Stored data entries:
Begin

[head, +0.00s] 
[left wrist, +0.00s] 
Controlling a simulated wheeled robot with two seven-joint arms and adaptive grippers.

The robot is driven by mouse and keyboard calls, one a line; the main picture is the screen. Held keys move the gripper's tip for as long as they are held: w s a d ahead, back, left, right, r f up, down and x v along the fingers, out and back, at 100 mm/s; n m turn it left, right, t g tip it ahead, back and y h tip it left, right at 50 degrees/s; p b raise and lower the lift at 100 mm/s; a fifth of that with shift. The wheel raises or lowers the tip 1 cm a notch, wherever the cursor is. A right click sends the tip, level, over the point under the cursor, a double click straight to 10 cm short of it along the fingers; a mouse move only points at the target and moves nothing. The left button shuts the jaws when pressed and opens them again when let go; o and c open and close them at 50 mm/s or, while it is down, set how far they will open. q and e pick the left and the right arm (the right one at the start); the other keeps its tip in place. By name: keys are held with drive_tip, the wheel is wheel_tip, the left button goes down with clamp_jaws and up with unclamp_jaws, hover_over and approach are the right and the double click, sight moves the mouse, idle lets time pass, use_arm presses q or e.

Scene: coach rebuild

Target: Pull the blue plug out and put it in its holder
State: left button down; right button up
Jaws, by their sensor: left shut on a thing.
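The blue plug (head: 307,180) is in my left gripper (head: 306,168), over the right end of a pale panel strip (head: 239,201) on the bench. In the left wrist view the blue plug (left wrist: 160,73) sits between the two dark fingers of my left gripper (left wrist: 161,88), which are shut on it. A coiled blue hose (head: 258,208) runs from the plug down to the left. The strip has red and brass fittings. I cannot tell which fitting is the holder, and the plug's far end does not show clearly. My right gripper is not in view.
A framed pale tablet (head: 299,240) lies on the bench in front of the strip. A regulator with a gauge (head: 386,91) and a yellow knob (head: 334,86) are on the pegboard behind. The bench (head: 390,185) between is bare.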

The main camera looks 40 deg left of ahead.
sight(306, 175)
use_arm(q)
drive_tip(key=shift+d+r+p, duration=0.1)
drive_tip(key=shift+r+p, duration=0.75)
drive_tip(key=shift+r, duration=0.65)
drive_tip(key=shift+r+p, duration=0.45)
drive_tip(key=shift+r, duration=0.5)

End
Begin

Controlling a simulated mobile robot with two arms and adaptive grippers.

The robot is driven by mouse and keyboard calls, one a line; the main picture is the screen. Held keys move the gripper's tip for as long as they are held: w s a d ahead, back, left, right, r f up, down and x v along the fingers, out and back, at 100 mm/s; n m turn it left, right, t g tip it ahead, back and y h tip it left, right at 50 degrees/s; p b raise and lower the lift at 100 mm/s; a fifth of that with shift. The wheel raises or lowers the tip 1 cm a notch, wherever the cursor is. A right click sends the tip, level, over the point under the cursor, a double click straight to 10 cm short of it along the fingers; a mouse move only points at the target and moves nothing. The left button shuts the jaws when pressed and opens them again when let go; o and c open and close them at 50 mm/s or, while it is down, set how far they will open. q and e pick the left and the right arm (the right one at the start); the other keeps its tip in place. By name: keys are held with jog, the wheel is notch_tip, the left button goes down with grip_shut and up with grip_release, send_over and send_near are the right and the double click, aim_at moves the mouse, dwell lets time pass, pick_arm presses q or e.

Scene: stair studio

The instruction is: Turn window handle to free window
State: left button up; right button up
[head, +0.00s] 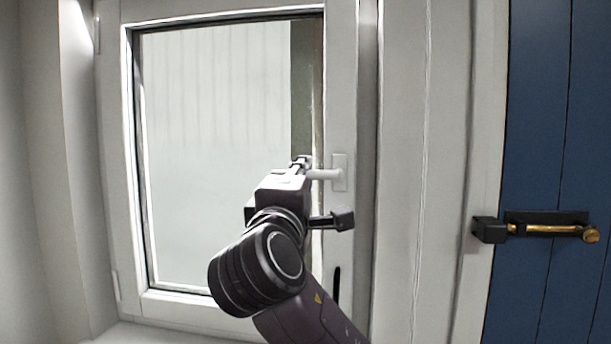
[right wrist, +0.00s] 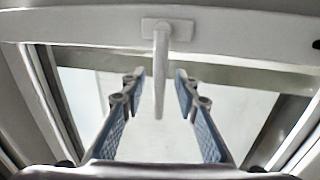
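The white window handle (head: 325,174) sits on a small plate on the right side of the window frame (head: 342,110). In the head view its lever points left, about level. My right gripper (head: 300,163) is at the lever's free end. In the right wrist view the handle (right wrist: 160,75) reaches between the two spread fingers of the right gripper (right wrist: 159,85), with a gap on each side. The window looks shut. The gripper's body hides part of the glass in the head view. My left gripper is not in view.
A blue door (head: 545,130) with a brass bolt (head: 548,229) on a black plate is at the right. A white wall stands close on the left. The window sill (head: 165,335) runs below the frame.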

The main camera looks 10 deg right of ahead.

End

> _Exercise requirements_
Using the entries above, return each line in which the word "State" occurs.

> _Answer_
State: left button down; right button up
State: left button up; right button up

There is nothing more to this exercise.